Quebec-based pure-play renewable power company Innergex has ownership interests in about 3.5 GW of operating hydro, wind and solar power generation capacity, with assets in Canada, the United States, France and Latin America. The company announced on Wednesday an agreement to consolidate its ownership interests in a portfolio of operating wind assets in France, acquiring the remaining 30.45 per cent minority interest it didn’t already own in the assets, a portfolio of 16 distinct wind facilities. Innergex said it would be paying $96.4 million for the remaining interest and has pegged the consolidated revenue generation in 2023 of the 16 assets at $100.0 million, with operating, general and administrative expenses at $24.5 million. 

“This transaction is part of a global strategy to capitalize on rising energy prices and growing demand in the current energy environment in France,” said Michel Letellier, President and CEO of Innergex, in a press release. “By increasing the scale of our business and developing a stronger presence in France, it paves the way for future growth and value creation in the country.”

Innergex, whose share price dropped nine per cent in trading on Thursday, has been building capacity at a fast pace of late. Over its latest reported quarter, the company completed the acquisition of three wind farms in Chile, commissioned a battery energy storage project in France and started construction on a battery energy storage/solar project in Chile.
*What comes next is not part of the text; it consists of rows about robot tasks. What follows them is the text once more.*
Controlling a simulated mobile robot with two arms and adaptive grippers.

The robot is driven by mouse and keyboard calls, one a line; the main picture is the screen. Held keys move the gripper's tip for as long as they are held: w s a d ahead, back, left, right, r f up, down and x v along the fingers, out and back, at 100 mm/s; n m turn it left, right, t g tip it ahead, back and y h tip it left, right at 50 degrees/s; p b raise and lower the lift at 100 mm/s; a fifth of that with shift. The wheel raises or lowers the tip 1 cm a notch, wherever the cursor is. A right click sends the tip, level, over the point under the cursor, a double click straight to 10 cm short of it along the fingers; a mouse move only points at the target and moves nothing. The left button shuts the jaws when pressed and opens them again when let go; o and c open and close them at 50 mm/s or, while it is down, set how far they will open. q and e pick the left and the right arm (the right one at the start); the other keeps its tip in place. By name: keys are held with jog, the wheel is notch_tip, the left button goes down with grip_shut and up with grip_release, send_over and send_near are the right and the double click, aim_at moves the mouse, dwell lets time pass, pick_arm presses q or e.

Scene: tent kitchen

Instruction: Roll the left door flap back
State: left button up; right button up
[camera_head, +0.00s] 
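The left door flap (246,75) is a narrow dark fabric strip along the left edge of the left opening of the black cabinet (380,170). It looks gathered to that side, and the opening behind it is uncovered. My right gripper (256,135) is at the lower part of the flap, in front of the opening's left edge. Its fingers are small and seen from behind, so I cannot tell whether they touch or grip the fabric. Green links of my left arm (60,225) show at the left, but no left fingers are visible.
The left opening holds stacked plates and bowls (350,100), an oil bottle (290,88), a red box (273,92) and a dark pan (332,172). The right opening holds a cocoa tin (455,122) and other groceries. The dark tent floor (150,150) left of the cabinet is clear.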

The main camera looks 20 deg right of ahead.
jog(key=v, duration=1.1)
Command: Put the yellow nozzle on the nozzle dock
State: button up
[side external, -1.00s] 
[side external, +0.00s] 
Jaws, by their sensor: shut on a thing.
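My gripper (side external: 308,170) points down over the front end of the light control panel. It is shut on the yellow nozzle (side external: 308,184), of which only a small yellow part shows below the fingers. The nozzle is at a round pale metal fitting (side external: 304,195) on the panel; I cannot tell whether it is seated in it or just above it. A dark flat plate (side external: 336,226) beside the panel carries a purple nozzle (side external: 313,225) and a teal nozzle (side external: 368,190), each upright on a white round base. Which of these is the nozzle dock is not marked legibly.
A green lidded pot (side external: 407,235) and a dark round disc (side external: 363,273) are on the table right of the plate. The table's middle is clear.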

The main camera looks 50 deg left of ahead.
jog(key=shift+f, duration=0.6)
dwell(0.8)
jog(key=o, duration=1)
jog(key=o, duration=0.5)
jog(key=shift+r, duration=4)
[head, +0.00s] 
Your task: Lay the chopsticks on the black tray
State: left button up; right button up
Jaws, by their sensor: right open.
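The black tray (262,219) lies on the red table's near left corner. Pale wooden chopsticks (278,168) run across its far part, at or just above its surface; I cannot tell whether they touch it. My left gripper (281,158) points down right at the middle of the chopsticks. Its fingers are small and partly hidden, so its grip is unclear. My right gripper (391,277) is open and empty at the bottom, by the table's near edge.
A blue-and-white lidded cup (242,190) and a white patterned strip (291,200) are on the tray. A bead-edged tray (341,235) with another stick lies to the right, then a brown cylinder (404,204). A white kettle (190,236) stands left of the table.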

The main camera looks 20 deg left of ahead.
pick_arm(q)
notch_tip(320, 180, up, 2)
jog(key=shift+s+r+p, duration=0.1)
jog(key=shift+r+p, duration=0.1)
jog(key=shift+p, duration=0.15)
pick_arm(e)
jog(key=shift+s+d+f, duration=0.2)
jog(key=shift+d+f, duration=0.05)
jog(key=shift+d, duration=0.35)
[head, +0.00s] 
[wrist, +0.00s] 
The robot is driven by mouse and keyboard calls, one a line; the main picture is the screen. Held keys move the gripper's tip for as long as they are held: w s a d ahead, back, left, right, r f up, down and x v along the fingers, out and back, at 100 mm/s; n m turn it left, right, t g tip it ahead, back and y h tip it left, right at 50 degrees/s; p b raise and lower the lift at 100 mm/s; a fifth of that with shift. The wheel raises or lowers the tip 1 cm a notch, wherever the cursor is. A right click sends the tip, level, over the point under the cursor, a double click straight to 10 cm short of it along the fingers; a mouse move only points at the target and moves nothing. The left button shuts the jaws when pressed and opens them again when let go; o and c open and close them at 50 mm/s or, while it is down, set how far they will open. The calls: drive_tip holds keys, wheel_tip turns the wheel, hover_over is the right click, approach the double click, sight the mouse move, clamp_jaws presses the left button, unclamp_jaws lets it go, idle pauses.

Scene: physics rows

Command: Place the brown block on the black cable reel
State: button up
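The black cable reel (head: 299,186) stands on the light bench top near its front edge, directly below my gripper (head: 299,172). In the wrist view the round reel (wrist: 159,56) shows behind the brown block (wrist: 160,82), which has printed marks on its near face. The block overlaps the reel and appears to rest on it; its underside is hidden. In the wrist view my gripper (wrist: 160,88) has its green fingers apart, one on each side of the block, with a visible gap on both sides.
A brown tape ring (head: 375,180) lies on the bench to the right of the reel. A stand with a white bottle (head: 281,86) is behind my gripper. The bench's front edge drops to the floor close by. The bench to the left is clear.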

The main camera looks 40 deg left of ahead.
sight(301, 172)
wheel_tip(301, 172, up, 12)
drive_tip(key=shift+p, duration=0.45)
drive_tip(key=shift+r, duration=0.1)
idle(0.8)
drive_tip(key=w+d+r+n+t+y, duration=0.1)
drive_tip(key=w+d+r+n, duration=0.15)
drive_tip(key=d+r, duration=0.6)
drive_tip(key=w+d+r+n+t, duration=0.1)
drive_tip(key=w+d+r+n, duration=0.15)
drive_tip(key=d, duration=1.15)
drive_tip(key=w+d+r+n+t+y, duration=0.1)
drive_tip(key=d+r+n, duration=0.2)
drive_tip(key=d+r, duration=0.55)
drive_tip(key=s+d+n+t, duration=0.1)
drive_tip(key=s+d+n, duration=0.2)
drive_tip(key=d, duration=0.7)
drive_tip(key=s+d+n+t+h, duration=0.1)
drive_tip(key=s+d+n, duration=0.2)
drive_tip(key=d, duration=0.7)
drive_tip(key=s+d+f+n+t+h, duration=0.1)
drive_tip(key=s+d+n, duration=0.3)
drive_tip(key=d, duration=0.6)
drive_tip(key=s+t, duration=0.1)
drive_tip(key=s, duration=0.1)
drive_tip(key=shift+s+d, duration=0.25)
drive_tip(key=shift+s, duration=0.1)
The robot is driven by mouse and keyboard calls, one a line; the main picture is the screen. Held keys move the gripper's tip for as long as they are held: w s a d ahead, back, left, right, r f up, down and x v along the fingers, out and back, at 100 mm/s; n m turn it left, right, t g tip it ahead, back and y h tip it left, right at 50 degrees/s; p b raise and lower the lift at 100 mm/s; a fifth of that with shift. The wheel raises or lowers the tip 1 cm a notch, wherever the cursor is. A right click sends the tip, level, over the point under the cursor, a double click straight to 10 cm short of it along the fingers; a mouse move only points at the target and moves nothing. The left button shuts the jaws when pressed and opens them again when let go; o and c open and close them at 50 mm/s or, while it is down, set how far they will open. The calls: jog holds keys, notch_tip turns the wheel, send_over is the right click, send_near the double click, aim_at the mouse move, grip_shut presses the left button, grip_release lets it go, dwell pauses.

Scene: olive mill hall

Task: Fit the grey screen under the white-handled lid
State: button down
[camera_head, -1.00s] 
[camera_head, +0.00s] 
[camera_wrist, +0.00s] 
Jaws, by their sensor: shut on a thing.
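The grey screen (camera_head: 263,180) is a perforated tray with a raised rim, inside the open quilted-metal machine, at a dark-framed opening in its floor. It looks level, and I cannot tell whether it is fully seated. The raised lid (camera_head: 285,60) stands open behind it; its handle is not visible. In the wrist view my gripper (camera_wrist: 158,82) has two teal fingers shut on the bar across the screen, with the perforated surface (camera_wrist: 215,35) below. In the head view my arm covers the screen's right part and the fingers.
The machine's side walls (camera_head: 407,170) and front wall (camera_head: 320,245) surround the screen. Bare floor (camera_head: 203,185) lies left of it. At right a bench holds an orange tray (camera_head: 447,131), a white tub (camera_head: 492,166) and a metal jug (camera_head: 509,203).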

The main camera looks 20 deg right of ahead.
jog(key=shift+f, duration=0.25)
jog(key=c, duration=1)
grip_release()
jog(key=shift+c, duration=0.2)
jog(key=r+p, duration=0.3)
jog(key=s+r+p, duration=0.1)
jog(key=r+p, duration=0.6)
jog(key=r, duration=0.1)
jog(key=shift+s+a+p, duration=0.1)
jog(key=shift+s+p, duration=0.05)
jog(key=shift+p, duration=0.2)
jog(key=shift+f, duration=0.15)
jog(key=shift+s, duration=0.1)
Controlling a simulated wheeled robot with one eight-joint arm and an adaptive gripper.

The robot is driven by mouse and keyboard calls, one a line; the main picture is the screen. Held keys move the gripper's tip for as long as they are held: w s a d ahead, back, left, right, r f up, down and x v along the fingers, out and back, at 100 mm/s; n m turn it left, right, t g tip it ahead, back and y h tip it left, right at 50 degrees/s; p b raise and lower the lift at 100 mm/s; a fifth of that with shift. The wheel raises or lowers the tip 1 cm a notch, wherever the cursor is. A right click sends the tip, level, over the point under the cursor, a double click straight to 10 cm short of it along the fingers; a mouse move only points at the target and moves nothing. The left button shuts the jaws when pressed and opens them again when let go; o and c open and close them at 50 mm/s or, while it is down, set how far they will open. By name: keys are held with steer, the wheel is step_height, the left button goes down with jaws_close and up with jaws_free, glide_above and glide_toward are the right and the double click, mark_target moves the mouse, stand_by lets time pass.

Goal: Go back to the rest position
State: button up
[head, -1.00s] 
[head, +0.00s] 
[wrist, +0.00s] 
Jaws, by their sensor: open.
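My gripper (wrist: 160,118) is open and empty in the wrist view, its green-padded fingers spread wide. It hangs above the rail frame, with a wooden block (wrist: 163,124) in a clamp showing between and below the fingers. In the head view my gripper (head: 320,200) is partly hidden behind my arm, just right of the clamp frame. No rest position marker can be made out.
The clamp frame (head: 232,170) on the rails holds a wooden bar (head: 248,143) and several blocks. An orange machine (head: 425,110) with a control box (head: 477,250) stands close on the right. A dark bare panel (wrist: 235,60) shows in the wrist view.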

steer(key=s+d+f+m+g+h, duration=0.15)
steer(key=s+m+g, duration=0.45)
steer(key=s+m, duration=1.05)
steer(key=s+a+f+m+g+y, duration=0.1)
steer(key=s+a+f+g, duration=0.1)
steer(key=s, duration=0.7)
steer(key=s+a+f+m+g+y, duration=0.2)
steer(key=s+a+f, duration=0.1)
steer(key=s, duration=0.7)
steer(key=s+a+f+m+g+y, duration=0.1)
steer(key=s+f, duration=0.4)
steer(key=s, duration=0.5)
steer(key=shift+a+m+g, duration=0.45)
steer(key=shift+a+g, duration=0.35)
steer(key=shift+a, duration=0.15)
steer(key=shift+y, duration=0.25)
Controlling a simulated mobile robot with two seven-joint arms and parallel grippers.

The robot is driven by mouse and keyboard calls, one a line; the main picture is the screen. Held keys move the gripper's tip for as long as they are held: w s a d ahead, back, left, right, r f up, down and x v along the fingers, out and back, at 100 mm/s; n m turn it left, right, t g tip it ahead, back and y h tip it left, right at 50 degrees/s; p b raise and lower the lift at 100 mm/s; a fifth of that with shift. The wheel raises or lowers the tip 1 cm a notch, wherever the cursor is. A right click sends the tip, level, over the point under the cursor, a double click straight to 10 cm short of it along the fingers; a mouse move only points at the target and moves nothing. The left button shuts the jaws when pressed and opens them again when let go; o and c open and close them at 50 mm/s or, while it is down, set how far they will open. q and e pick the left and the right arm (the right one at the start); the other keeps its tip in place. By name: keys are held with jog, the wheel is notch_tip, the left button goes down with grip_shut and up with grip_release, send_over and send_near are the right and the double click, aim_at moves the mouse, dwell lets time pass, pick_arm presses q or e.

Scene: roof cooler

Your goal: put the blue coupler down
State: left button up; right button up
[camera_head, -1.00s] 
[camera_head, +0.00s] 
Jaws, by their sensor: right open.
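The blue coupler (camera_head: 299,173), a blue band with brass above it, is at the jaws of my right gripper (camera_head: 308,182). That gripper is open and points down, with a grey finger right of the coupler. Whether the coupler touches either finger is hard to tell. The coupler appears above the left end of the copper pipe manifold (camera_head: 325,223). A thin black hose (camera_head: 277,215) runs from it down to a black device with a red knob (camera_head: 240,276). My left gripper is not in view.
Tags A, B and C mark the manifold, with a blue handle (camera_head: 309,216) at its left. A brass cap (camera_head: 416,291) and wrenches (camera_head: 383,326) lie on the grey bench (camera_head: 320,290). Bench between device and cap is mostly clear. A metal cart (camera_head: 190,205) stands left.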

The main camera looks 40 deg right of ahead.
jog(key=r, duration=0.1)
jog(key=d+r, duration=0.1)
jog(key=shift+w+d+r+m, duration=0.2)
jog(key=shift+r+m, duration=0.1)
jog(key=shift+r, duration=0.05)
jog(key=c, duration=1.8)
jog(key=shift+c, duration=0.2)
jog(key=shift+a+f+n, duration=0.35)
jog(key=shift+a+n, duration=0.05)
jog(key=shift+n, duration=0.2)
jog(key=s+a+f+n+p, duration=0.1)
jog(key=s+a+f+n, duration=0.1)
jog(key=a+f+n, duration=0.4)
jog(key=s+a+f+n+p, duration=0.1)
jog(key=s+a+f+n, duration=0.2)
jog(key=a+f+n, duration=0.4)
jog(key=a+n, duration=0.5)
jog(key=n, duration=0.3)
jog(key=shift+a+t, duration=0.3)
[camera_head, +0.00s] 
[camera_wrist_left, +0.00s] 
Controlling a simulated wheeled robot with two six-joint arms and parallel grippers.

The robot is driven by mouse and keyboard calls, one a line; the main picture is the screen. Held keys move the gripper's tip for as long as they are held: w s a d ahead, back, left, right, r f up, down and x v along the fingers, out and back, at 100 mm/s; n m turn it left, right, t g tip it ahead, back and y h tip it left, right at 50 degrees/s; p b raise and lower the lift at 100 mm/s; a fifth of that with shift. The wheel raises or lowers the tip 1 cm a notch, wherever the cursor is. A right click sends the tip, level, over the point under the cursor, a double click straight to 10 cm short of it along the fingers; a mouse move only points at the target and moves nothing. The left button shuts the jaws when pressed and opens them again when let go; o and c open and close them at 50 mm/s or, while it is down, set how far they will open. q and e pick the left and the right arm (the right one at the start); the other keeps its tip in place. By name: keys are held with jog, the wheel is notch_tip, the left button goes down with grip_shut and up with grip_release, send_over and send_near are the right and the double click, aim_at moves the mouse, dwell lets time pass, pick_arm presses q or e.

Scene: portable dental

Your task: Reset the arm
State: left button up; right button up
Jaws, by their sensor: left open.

Earlier this year, Innergex also signed new power purchase agreements for about 30 MW of capacity in France. More recently, the company announced a strategic alliance with Hydro Quebec to develop renewable power resources, with Hydro Quebec committing $500 million to the strategic alliance as well as a $661 million private placement in Innergex.

Commenting on Innergex’s moves, Baydoun said that given the current power price dynamics in Europe and especially the volatile and elevated prices in France, Innergex is positioning itself to capitalize on further growth initiatives in the country. He said the new consolidation agreement could add a low single-digit bump to the company’s free cash flow per share estimates, roughly about $0.02-0.04/share and representing a two to four per cent pickup on his current long-term forecasts.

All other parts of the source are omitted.